-- BEGIN --
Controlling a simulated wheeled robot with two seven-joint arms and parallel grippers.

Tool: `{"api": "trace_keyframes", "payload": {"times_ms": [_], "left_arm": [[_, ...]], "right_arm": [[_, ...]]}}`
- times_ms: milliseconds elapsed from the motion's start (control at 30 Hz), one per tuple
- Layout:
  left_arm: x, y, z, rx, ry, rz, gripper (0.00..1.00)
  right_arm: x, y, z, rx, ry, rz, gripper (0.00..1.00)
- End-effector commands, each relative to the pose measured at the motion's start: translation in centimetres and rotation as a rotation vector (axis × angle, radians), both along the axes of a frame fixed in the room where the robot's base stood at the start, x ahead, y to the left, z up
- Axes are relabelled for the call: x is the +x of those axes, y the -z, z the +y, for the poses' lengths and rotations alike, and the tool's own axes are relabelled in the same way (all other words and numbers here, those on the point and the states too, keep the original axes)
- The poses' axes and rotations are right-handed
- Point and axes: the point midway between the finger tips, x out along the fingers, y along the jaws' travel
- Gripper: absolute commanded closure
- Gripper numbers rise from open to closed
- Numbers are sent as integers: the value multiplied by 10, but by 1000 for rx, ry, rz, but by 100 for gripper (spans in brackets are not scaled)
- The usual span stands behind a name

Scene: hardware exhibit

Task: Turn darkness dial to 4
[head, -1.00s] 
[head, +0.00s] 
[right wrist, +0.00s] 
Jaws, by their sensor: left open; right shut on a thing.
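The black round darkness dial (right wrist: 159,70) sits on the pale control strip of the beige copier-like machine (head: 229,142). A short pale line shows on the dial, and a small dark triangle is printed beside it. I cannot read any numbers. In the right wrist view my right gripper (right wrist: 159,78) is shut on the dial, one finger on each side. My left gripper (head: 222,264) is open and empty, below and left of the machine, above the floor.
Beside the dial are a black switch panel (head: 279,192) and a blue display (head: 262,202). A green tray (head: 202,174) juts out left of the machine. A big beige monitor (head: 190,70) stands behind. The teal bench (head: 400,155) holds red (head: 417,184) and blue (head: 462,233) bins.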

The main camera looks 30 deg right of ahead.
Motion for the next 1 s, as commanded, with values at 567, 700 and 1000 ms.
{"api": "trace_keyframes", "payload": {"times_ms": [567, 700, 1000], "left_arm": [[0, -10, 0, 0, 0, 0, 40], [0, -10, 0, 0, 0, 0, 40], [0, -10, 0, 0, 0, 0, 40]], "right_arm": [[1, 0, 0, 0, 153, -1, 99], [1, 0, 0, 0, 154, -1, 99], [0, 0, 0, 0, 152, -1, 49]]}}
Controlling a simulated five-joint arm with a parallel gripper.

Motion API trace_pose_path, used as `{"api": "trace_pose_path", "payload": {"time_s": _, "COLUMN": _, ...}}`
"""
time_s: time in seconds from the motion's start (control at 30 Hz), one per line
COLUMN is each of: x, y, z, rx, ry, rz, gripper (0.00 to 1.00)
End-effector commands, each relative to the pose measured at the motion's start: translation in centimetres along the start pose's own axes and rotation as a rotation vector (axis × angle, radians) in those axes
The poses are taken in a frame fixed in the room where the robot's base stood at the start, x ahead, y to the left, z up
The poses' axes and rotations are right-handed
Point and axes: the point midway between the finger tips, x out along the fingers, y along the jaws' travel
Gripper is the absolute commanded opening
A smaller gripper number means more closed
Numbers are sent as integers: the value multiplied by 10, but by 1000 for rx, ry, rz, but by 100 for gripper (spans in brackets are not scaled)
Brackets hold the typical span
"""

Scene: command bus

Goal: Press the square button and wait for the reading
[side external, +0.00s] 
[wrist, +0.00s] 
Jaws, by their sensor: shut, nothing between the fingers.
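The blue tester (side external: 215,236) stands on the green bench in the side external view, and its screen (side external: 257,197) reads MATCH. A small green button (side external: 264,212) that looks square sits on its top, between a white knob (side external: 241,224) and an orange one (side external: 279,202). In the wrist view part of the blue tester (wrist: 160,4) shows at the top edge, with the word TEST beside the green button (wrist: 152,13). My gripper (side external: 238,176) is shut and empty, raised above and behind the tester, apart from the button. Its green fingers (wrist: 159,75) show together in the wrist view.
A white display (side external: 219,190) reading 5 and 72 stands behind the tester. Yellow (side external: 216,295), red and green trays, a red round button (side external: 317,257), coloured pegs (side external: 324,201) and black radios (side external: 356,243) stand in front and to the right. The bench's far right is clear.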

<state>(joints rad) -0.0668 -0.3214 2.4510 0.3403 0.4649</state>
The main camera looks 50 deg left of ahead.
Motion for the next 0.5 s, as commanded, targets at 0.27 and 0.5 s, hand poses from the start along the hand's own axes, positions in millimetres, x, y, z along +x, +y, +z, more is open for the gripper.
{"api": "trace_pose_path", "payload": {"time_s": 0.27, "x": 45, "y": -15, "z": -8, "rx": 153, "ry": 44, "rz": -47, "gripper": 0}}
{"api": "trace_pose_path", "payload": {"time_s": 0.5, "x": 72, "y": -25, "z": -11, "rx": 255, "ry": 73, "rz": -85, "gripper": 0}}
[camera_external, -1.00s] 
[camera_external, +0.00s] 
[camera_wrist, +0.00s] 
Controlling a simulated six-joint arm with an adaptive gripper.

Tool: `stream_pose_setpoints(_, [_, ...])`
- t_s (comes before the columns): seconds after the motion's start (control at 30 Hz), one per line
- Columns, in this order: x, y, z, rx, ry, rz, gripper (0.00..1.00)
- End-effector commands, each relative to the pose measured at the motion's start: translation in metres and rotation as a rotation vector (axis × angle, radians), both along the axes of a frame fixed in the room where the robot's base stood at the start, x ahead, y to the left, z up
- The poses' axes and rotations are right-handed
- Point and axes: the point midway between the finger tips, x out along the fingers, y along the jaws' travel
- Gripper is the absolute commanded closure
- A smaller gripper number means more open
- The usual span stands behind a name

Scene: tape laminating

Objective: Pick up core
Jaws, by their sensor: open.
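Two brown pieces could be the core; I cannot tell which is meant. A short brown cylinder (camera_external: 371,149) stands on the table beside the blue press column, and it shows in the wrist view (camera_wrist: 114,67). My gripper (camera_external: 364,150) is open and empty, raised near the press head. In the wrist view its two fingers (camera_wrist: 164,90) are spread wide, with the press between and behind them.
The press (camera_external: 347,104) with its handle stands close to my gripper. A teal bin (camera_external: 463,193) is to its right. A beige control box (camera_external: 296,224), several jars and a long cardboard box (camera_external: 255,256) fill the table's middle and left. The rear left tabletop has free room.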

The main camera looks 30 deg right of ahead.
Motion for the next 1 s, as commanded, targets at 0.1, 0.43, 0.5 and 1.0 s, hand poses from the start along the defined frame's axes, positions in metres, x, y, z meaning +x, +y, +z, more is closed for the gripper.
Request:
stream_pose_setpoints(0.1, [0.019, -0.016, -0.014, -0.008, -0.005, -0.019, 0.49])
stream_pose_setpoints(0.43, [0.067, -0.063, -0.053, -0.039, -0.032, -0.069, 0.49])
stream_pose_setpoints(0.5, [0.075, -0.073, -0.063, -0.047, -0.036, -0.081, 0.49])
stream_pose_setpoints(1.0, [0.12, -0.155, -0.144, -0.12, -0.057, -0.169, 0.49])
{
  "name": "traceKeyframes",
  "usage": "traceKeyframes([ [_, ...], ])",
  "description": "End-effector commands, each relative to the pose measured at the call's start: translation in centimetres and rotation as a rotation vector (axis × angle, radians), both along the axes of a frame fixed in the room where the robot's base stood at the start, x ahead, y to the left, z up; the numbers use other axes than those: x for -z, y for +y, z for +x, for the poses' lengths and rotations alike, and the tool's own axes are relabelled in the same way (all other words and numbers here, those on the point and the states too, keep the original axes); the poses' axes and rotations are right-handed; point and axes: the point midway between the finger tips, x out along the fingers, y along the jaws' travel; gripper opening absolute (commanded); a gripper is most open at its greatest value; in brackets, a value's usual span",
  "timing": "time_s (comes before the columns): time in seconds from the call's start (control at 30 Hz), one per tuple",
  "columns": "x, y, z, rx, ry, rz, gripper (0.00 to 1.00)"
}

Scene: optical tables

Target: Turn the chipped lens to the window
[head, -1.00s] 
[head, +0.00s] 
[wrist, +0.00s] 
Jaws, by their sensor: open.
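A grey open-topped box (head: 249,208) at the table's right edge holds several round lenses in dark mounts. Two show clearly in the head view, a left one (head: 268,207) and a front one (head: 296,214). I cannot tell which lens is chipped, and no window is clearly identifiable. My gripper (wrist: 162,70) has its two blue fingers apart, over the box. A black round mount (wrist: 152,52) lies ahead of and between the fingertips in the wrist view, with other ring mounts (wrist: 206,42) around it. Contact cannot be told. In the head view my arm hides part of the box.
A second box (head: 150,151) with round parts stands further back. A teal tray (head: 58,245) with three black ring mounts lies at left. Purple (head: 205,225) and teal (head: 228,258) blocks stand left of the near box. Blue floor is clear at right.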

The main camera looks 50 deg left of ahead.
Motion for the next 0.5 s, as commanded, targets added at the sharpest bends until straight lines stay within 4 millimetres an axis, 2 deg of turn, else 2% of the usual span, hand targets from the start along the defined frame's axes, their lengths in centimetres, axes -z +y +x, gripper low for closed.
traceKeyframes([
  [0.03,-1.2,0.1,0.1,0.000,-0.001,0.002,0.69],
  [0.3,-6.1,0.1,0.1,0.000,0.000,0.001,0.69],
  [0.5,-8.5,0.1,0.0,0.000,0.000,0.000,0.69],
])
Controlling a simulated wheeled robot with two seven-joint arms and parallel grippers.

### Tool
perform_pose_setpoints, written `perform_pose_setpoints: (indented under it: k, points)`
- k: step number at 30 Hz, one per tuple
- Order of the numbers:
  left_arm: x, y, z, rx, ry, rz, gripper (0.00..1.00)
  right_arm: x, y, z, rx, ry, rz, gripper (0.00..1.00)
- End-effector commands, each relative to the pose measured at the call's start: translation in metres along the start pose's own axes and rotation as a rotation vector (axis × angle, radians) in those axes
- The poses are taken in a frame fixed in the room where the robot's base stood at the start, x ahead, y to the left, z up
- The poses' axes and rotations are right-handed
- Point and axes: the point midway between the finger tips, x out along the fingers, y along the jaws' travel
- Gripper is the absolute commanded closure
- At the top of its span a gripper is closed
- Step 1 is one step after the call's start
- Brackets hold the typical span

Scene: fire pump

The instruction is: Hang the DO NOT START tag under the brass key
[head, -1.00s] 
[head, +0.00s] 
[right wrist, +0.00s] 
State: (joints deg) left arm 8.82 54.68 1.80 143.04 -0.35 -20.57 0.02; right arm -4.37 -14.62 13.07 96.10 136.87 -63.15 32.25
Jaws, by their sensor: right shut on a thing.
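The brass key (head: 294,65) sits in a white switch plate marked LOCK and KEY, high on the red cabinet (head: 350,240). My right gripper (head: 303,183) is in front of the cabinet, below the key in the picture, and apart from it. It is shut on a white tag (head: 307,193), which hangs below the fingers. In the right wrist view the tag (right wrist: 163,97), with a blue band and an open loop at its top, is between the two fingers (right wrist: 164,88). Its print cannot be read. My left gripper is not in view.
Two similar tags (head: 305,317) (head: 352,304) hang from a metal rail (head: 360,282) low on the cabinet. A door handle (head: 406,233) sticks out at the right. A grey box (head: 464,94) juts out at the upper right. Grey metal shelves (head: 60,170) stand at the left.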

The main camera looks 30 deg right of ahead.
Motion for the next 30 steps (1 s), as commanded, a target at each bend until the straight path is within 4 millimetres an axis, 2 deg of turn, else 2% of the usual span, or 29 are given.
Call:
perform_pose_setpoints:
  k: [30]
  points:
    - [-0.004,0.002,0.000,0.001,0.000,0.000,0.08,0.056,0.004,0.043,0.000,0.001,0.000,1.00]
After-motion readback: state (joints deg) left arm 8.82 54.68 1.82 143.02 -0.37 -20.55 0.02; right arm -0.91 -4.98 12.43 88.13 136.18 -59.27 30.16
-- END --
Problem >> Write out the listing's lines exactly, from its first line through the line that contains "- Gripper numbers rise from open to closed", and stop there.

The completed task >>
Controlling a simulated wheeled robot with two seven-joint arms and parallel grippers.

Tool: `{"api": "trace_keyframes", "payload": {"times_ms": [_], "left_arm": [[_, ...]], "right_arm": [[_, ...]]}}`
- times_ms: milliseconds elapsed from the motion's start (control at 30 Hz), one per tuple
- Layout:
  left_arm: x, y, z, rx, ry, rz, gripper (0.00..1.00)
  right_arm: x, y, z, rx, ry, rz, gripper (0.00..1.00)
- End-effector commands, each relative to the pose measured at the motion's start: translation in centimetres and rotation as a rotation vector (axis × angle, radians), both along the axes of a frame fixed in the room where the robot's base stood at the start, x ahead, y to the left, z up
- Axes are relabelled for the call: x is the +x of those axes, y the -z, z the +y, for the poses' lengths and rotations alike, and the tool's own axes are relabelled in the same way (all other words and numbers here, those on the point and the states too, keep the original axes)
- The poses' axes and rotations are right-handed
- Point and axes: the point midway between the finger tips, x out along the fingers, y along the jaws' travel
- Gripper: absolute commanded closure
- Gripper numbers rise from open to closed

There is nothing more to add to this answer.